== Work to be completed ==
Look through the records below, and copy out every line that holds the string "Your".

== Material provided ==
"""
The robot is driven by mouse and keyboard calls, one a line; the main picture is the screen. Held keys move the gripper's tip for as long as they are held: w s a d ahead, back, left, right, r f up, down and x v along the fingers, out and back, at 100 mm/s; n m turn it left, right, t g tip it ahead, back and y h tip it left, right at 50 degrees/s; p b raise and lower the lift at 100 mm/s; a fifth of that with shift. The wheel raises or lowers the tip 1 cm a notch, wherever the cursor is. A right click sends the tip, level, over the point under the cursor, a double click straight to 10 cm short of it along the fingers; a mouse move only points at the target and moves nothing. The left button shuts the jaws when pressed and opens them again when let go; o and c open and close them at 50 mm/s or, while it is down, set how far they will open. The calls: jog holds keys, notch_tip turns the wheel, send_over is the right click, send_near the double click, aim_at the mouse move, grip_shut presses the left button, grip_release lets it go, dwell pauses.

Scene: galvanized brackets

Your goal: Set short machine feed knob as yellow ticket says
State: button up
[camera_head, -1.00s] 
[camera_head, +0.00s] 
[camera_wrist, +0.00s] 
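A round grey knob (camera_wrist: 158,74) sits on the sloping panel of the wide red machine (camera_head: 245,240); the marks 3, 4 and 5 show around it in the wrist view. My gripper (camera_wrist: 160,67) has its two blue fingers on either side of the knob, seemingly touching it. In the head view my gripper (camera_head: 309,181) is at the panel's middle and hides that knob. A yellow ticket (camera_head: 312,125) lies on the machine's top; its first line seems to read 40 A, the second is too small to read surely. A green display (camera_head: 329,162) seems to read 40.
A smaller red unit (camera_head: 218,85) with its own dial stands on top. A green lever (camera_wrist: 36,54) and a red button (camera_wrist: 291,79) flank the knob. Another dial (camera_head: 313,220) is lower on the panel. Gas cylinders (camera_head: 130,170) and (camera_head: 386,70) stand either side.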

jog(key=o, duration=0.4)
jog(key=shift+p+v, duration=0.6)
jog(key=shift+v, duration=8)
"""
"""
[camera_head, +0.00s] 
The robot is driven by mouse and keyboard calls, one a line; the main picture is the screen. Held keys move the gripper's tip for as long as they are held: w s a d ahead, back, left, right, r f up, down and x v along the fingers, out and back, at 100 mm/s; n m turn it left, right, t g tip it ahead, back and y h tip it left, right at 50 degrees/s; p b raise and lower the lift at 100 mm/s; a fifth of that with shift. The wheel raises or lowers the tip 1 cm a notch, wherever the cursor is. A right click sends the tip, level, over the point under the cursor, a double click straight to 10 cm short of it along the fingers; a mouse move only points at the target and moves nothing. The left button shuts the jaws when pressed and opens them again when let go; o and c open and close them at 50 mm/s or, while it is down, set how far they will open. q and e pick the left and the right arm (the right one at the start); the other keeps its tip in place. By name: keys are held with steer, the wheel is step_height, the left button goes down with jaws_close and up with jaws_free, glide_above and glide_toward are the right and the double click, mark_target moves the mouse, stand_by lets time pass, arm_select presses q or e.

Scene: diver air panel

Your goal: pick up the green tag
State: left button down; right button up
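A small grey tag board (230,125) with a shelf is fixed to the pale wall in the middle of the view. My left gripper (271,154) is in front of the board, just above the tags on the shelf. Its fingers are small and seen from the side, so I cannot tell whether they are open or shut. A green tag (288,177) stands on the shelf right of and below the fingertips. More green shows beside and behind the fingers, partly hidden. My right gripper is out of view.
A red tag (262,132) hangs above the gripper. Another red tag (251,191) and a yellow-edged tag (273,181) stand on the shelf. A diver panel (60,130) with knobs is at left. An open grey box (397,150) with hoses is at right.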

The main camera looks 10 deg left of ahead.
"""
"""
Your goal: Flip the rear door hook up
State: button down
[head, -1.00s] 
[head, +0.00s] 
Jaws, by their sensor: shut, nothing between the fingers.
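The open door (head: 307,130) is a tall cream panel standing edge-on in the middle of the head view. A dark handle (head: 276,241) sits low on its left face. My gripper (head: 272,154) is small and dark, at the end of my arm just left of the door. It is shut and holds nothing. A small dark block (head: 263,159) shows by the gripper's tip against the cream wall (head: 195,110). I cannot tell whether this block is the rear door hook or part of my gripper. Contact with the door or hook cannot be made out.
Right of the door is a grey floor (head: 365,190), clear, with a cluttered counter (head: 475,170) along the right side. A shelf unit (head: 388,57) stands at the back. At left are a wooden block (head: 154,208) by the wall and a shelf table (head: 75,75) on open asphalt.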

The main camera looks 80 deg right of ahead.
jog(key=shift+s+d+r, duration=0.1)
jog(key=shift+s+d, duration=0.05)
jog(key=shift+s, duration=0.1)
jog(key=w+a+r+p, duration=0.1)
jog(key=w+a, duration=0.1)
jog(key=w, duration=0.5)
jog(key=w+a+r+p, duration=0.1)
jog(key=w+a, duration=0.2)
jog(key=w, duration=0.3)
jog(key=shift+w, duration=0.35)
"""
== Answer to this task ==
Your goal: Set short machine feed knob as yellow ticket says
Your goal: pick up the green tag
Your goal: Flip the rear door hook up

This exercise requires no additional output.